Above is my tiny kitchen. It is so small and my stove and oven are ridiculously petite that I am not sure how I would be able to cook large meals anyway.

The first recipe on the menu are my amazing Raw Flax Seed Crackers that I have been making and inspiring awe with for many years now. They are super simple and healthy and they taste just divine. When I make these I use just about any vegetables and fruit that I have on hand.
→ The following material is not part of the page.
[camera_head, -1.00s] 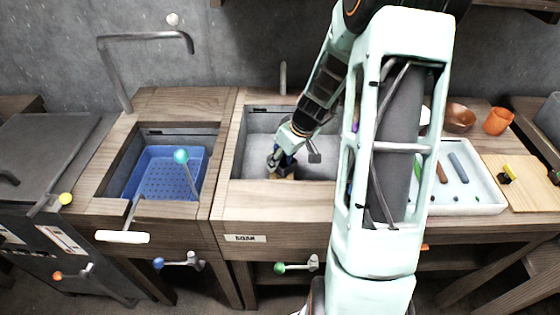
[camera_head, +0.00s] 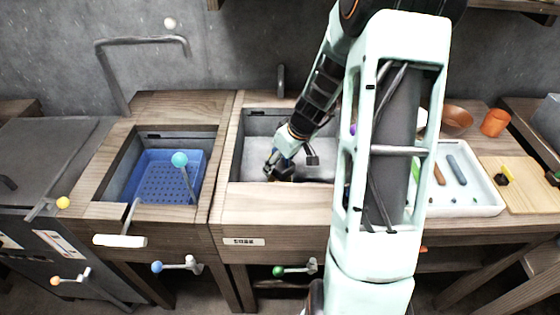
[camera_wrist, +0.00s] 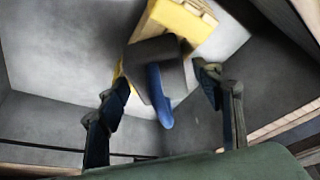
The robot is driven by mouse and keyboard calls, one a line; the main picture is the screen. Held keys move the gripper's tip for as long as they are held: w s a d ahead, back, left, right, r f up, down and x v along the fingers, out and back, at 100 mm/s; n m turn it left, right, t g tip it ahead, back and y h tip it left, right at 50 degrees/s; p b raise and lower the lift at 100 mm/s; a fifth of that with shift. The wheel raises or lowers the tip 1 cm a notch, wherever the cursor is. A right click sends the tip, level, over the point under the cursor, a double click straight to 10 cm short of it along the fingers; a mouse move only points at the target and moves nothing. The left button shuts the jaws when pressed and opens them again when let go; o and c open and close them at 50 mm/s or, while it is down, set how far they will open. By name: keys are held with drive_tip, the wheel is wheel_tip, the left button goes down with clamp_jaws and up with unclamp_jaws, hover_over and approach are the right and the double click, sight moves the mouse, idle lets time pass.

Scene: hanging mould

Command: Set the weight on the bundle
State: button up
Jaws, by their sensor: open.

I may throw an apple in, or half of a cucumber or zucchini or some chard….you get the idea.

You will need:
2 cups flax seeds, soaked 1/2hour
1/2 cup sun-dried tomatoes, soaked 1/2 hour(save some of this water)
4 or 5 cloves of garlic
1 small onion or a bunch of scallions
1/2 cup cilantro(or basil or parsley or both….)
1 cup packed kale
1 red or orange pepper
2 Tbs. miso paste
2 Tbs. lime juice
salt and pepper to taste
extra vegetables you have lying around that you want to get rid of
4 or 5 olives(optional)

To make:
Place all items except the flax seeds in a food processor. Puree until smooth, adding the water from the soaked sun-dried tomatoes as needed.


In a large bowl, add the pureed items and the strained flax seeds. Mix well.

Spread about a quarter of an inch thick on non-stick dehydrator sheets. Dehydrate at 125 degrees for five hours then turn the sheets of crackers over and peel the sheets off. Place back in the dehydrator for another 8 to 12 hours, or until the crackers are hard. If you do not have a dehydrator, you may spread the crackers on parchment paper lined cookie sheets and stick them in your oven on the lowest setting, checking periodically to see if they will not fall apart when flipping them.


Break up into cracker sized pieces or, if you want your crackers to look more defined, cut them with a knife into desired sizes right after you flip them and remove the dehydrator sheets.